**Rows about robot tasks**
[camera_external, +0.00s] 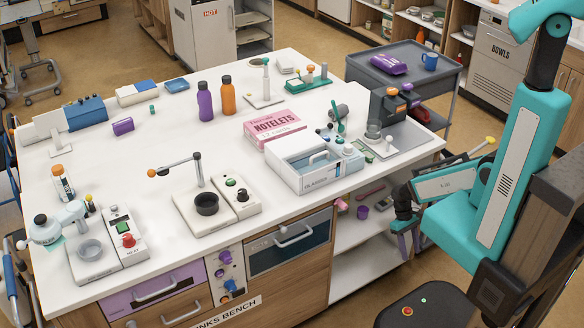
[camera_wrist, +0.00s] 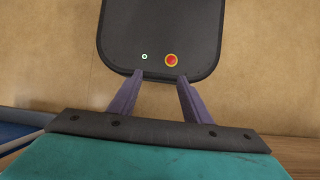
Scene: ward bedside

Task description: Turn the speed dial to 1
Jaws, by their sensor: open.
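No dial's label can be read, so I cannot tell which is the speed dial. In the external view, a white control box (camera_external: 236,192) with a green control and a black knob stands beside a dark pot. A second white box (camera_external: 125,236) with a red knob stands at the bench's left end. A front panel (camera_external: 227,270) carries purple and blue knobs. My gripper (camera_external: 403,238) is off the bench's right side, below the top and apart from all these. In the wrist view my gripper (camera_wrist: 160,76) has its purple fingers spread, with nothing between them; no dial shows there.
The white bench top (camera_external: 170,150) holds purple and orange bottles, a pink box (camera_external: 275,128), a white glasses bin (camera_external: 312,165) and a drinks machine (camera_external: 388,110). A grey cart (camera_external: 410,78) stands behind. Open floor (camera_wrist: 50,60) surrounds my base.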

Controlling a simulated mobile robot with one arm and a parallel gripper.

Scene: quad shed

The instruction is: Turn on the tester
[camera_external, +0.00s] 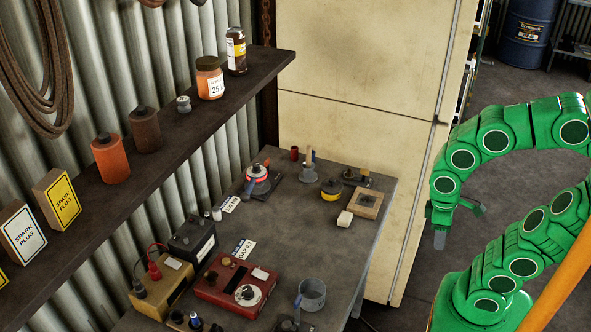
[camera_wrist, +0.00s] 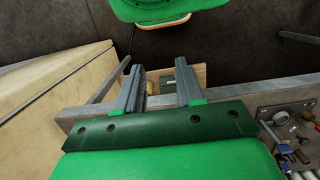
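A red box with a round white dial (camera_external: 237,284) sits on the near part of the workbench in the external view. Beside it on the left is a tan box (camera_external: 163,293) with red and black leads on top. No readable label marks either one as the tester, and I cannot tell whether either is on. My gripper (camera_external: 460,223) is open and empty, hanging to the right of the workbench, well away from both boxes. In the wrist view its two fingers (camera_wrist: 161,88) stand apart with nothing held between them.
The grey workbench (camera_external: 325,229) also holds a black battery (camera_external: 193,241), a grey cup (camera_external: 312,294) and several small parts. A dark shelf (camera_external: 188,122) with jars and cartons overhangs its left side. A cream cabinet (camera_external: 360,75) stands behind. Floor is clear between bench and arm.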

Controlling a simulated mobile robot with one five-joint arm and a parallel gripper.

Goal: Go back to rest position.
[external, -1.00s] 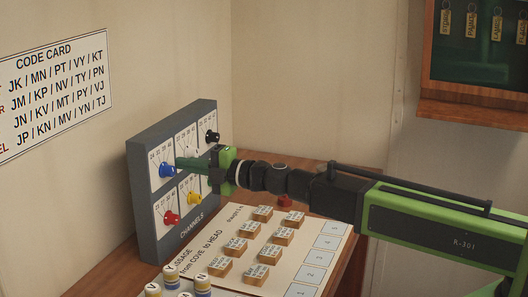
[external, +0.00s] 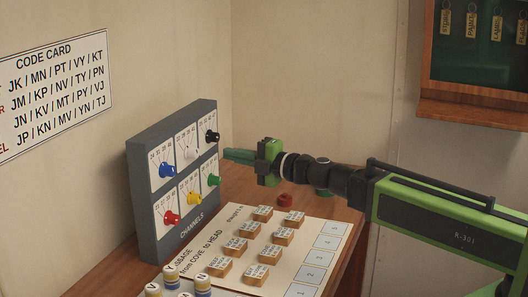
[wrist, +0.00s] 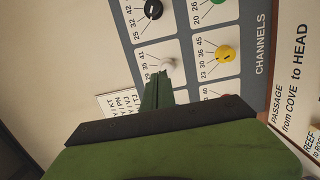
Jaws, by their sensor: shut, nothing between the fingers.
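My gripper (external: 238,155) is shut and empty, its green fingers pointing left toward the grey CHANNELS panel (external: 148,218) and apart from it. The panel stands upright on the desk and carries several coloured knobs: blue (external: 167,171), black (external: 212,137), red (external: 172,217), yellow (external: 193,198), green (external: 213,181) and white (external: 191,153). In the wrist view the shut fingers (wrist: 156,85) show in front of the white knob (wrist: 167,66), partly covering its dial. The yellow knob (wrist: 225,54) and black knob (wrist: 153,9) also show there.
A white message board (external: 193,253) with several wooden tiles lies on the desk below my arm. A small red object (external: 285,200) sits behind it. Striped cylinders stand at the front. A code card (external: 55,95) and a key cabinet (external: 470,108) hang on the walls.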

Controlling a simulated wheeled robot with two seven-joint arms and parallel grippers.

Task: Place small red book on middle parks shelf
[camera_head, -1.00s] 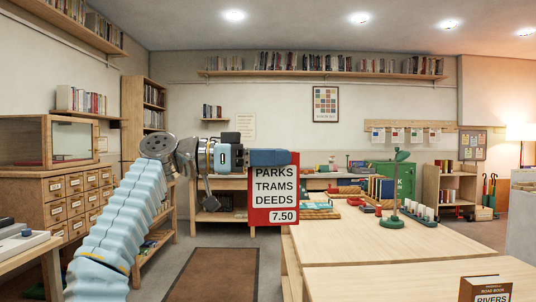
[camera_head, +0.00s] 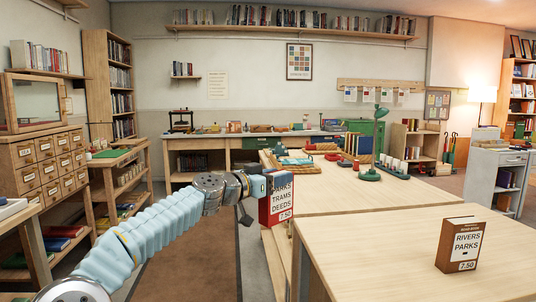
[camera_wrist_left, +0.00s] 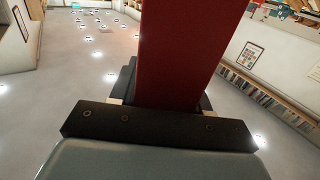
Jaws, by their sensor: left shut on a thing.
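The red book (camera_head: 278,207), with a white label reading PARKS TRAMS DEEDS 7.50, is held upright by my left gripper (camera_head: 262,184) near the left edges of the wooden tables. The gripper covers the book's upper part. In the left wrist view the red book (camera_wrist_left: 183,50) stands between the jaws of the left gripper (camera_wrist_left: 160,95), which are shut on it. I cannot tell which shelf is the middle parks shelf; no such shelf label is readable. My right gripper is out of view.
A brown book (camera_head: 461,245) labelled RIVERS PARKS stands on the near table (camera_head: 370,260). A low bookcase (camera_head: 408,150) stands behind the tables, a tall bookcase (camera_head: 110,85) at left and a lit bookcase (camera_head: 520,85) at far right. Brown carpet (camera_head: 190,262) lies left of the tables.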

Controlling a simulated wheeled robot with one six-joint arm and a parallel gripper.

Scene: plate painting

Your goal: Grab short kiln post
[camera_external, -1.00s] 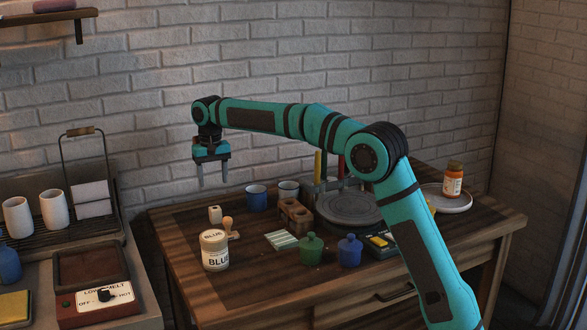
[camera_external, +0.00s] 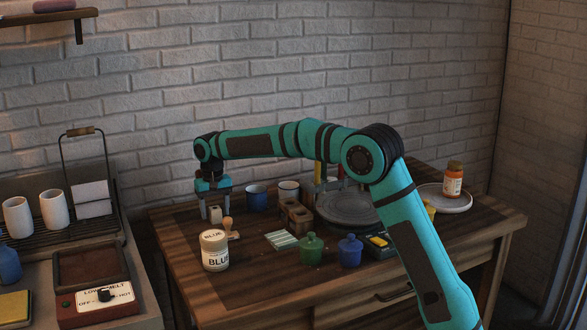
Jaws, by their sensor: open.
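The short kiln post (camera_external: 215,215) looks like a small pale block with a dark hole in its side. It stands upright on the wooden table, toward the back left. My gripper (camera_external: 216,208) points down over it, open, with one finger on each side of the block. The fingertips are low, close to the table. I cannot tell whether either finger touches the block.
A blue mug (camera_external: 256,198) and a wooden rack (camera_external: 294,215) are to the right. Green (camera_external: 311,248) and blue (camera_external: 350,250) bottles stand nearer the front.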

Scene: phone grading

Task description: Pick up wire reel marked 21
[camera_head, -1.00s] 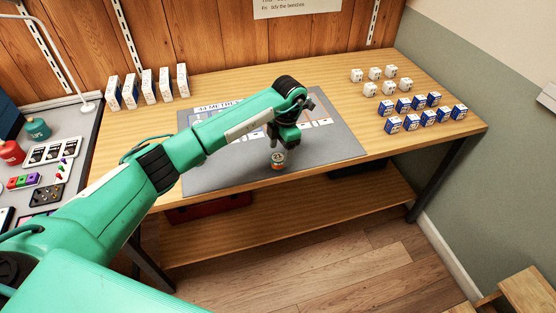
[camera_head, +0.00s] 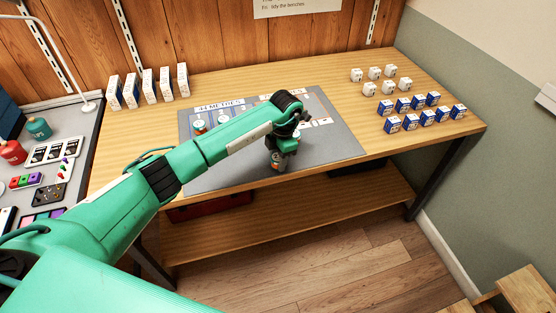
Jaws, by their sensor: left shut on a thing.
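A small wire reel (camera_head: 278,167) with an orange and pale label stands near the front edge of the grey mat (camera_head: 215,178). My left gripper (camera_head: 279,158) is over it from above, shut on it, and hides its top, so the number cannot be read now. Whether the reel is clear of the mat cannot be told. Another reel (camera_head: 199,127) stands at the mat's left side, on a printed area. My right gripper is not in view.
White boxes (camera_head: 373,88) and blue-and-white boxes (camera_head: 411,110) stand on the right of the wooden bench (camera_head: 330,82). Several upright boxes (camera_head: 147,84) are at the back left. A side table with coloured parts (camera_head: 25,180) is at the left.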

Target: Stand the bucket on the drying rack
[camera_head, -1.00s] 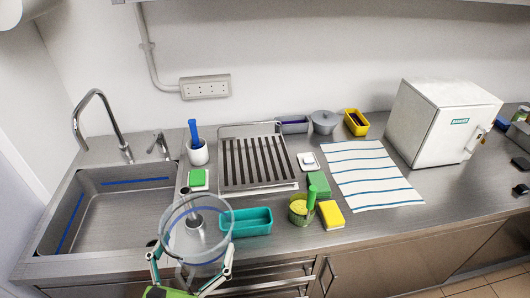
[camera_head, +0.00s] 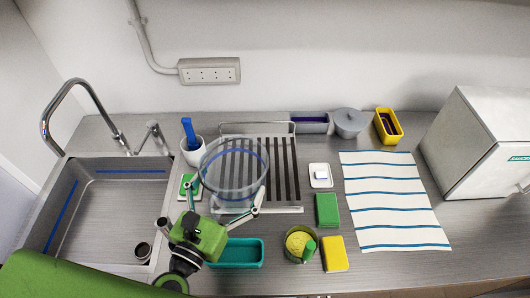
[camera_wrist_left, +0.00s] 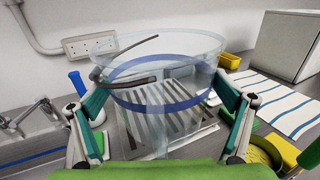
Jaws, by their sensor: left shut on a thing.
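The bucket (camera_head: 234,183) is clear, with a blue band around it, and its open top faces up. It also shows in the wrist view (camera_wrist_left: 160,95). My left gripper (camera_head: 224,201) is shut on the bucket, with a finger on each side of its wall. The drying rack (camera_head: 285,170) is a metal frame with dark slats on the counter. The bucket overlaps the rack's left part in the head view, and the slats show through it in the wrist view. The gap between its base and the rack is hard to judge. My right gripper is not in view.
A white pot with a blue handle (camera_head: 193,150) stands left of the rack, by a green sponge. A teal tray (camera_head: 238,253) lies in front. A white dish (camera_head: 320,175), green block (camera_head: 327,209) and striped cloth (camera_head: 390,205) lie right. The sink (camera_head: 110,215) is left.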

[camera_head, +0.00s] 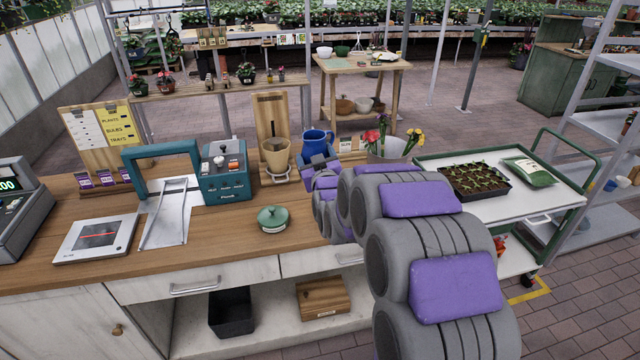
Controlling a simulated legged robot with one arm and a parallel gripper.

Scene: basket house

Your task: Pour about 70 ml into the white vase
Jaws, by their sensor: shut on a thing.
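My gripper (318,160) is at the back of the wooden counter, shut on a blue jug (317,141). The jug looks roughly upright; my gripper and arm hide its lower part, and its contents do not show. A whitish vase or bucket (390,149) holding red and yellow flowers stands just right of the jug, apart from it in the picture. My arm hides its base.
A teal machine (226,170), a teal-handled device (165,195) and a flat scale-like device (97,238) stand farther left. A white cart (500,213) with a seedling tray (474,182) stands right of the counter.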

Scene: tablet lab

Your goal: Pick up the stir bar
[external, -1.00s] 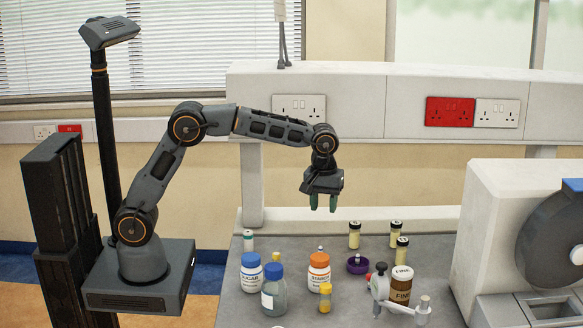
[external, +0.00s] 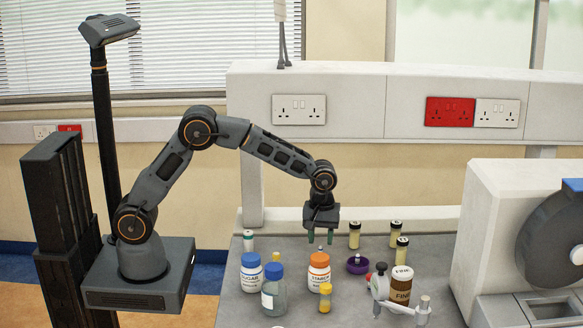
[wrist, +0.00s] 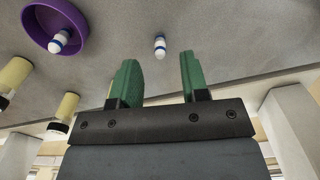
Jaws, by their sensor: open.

**SHORT EXERCISE**
Go back to the entries above and restate word for word every line from the first through the one that contains "Task description: Turn the speed dial to 1", leaving the pictures behind.

**OUTPUT OF THE EXERCISE**
[camera_external, +0.00s] 
[camera_wrist, +0.00s] 
Scene: ward bedside

Task description: Turn the speed dial to 1

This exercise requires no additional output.